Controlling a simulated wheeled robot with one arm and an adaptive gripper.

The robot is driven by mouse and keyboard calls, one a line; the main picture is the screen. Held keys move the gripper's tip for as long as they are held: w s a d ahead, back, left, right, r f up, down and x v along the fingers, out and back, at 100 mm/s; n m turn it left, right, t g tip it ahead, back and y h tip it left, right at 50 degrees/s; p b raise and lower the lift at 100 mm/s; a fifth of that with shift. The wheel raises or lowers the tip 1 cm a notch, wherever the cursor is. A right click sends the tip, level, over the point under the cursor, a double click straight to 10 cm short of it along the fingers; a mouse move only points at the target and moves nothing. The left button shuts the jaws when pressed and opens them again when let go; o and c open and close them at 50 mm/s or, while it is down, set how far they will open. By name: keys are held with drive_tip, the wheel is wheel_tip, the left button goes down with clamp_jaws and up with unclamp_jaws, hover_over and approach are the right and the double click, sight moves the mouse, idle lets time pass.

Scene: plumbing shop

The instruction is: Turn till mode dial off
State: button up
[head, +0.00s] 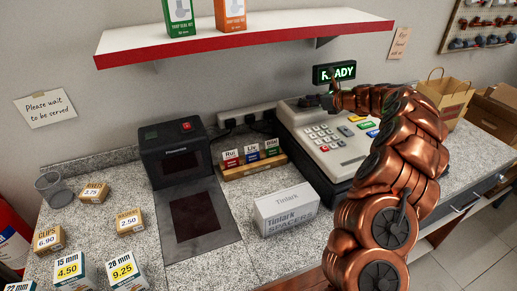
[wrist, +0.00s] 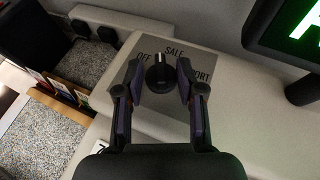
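The mode dial (wrist: 159,72) is a black round knob with a pale pointer line on a grey plate marked OFF, SALE and a partly hidden word ending in PORT. Its pointer is toward SALE. My gripper (wrist: 159,78) is open in the wrist view, with one finger on each side of the dial; I cannot tell if they touch it. My arm reaches over the till's right side, and the dial is hidden there.
A red-edged shelf (head: 245,37) hangs above the counter. A Tinlark box (head: 286,211) and a small rack of cards (head: 252,167) stand left of the till. A paper bag (head: 445,92) stands to the right. The display's post (wrist: 301,90) is close on the right in the wrist view.

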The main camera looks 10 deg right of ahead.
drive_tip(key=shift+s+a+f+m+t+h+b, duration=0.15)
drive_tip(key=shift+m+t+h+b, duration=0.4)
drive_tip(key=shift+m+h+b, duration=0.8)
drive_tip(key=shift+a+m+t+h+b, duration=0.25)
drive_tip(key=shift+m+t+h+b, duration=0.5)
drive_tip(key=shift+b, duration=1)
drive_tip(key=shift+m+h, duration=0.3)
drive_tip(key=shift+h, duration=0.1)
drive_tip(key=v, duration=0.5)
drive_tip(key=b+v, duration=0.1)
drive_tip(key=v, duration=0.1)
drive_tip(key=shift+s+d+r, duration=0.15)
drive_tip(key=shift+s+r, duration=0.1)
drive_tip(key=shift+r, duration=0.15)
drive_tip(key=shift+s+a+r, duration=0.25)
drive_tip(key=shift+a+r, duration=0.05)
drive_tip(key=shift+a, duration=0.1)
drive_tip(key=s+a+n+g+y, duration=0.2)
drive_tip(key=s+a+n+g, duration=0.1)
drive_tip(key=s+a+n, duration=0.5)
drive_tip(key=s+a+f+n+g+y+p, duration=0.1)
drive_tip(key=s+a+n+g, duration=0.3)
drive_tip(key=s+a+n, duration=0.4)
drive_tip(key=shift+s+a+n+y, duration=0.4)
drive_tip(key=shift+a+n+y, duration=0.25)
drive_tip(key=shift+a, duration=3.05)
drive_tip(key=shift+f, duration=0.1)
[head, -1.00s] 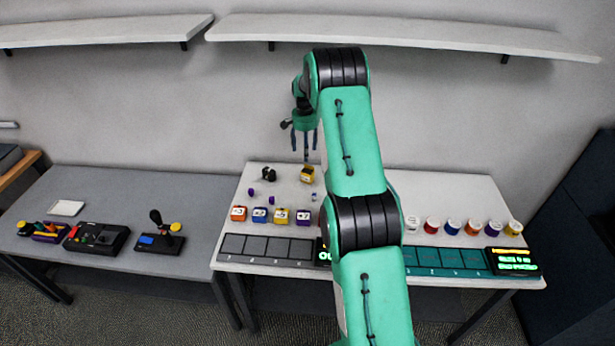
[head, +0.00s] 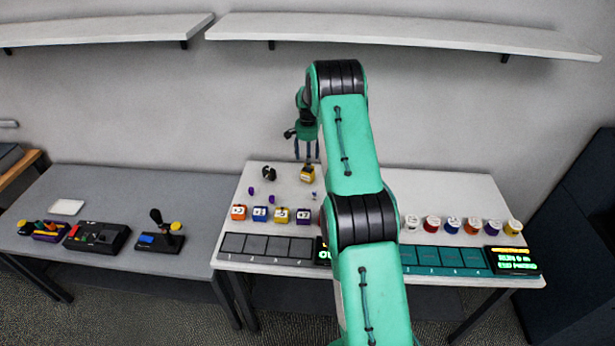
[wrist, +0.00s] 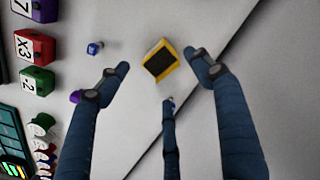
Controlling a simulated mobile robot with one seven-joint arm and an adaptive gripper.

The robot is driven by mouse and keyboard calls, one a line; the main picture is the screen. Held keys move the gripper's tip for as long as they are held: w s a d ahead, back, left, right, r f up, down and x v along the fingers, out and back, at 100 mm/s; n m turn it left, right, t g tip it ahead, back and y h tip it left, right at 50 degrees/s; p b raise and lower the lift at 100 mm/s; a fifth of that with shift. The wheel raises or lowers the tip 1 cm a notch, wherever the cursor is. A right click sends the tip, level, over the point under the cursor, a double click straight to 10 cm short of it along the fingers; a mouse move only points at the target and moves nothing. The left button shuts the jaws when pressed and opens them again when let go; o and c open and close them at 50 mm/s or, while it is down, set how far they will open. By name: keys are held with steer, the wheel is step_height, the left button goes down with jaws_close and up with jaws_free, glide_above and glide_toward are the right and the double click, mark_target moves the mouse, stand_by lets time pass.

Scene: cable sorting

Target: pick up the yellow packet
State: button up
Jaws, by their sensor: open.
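The yellow packet (head: 307,174), with a dark top face, lies on the white table near its back, left of my arm. In the wrist view the packet (wrist: 160,61) lies between and just beyond the fingertips, slightly turned. My gripper (head: 304,160) is above the packet, pointing down. The fingers do not appear to touch the packet. Its far side is hidden.
A black item (head: 269,173) and small purple pieces (head: 251,191) lie left of the packet. A row of numbered blocks (head: 260,214) stands in front. White-lidded spools (head: 453,226) stand at the right. A blue piece (wrist: 94,48) lies near the left finger.

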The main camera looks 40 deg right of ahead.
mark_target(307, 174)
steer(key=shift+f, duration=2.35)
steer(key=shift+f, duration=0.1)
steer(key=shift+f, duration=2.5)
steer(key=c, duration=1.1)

++++

▶ _DO THIS_: Verbatim reproduction of every record is required; images are left out.

▶ _RESULT OF THE EXERCISE_:
Controlling a simulated wheeled robot with one arm and an adaptive gripper.

The robot is driven by mouse and keyboard calls, one a line; the main picture is the screen. Held keys move the gripper's tip for as long as they are held: w s a d ahead, back, left, right, r f up, down and x v along the fingers, out and back, at 100 mm/s; n m turn it left, right, t g tip it ahead, back and y h tip it left, right at 50 degrees/s; p b raise and lower the lift at 100 mm/s; a fifth of that with shift. The wheel raises or lowers the tip 1 cm a notch, wherever the cursor is. A right click sends the tip, level, over the point under the cursor, a double click straight to 10 cm short of it along the fingers; a mouse move only points at the target and moves nothing. The left button shuts the jaws when pressed and opens them again when let go; o and c open and close them at 50 mm/s or, while it is down, set how far they will open. By name: keys are held with drive_tip, the wheel is wheel_tip, the left button goes down with clamp_jaws and up with unclamp_jaws, hover_over and approach are the right and the double click, sight moves the mouse, idle lets time pass.

Scene: plumbing shop

The instruction is: Turn till mode dial off
State: button up
[head, +0.00s] 
[wrist, +0.00s] 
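The mode dial (wrist: 159,72) is a black round knob with a pale pointer line on a grey plate marked OFF, SALE and a partly hidden word ending in PORT. Its pointer is toward SALE. My gripper (wrist: 159,78) is open in the wrist view, with one finger on each side of the dial; I cannot tell if they touch it. My arm reaches over the till's right side, and the dial is hidden there.
A red-edged shelf (head: 245,37) hangs above the counter. A Tinlark box (head: 286,211) and a small rack of cards (head: 252,167) stand left of the till. A paper bag (head: 445,92) stands to the right. The display's post (wrist: 301,90) is close on the right in the wrist view.

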The main camera looks 10 deg right of ahead.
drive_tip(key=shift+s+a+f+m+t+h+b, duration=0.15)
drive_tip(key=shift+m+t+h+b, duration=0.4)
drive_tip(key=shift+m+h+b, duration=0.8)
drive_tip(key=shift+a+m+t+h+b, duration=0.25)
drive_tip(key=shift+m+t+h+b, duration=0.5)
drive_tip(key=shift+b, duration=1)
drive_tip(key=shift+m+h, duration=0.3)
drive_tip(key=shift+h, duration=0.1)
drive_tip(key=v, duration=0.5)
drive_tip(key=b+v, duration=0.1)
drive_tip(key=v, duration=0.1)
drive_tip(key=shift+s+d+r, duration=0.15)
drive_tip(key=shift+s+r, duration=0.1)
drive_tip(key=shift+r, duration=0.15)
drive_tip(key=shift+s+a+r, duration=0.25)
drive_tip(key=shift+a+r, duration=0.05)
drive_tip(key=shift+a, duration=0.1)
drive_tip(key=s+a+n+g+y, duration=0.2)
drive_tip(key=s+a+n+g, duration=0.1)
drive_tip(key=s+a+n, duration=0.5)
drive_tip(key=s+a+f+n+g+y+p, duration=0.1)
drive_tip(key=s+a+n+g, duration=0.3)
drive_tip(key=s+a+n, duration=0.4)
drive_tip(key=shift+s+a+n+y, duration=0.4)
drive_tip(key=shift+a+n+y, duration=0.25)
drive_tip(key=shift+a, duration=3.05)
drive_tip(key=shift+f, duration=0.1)
[head, -1.00s] 
[head, +0.00s] 
[wrist, +0.00s] 
Controlling a simulated mobile robot with one seven-joint arm and an adaptive gripper.

The robot is driven by mouse and keyboard calls, one a line; the main picture is the screen. Held keys move the gripper's tip for as long as they are held: w s a d ahead, back, left, right, r f up, down and x v along the fingers, out and back, at 100 mm/s; n m turn it left, right, t g tip it ahead, back and y h tip it left, right at 50 degrees/s; p b raise and lower the lift at 100 mm/s; a fifth of that with shift. The wheel raises or lowers the tip 1 cm a notch, wherever the cursor is. A right click sends the tip, level, over the point under the cursor, a double click straight to 10 cm short of it along the fingers; a mouse move only points at the target and moves nothing. The left button shuts the jaws when pressed and opens them again when let go; o and c open and close them at 50 mm/s or, while it is down, set how far they will open. By name: keys are held with steer, the wheel is step_height, the left button goes down with jaws_close and up with jaws_free, glide_above and glide_toward are the right and the double click, mark_target moves the mouse, stand_by lets time pass.

Scene: cable sorting

Target: pick up the yellow packet
State: button up
Jaws, by their sensor: open.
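The yellow packet (head: 307,174), with a dark top face, lies on the white table near its back, left of my arm. In the wrist view the packet (wrist: 160,61) lies between and just beyond the fingertips, slightly turned. My gripper (head: 304,160) is above the packet, pointing down. The fingers do not appear to touch the packet. Its far side is hidden.
A black item (head: 269,173) and small purple pieces (head: 251,191) lie left of the packet. A row of numbered blocks (head: 260,214) stands in front. White-lidded spools (head: 453,226) stand at the right. A blue piece (wrist: 94,48) lies near the left finger.

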The main camera looks 40 deg right of ahead.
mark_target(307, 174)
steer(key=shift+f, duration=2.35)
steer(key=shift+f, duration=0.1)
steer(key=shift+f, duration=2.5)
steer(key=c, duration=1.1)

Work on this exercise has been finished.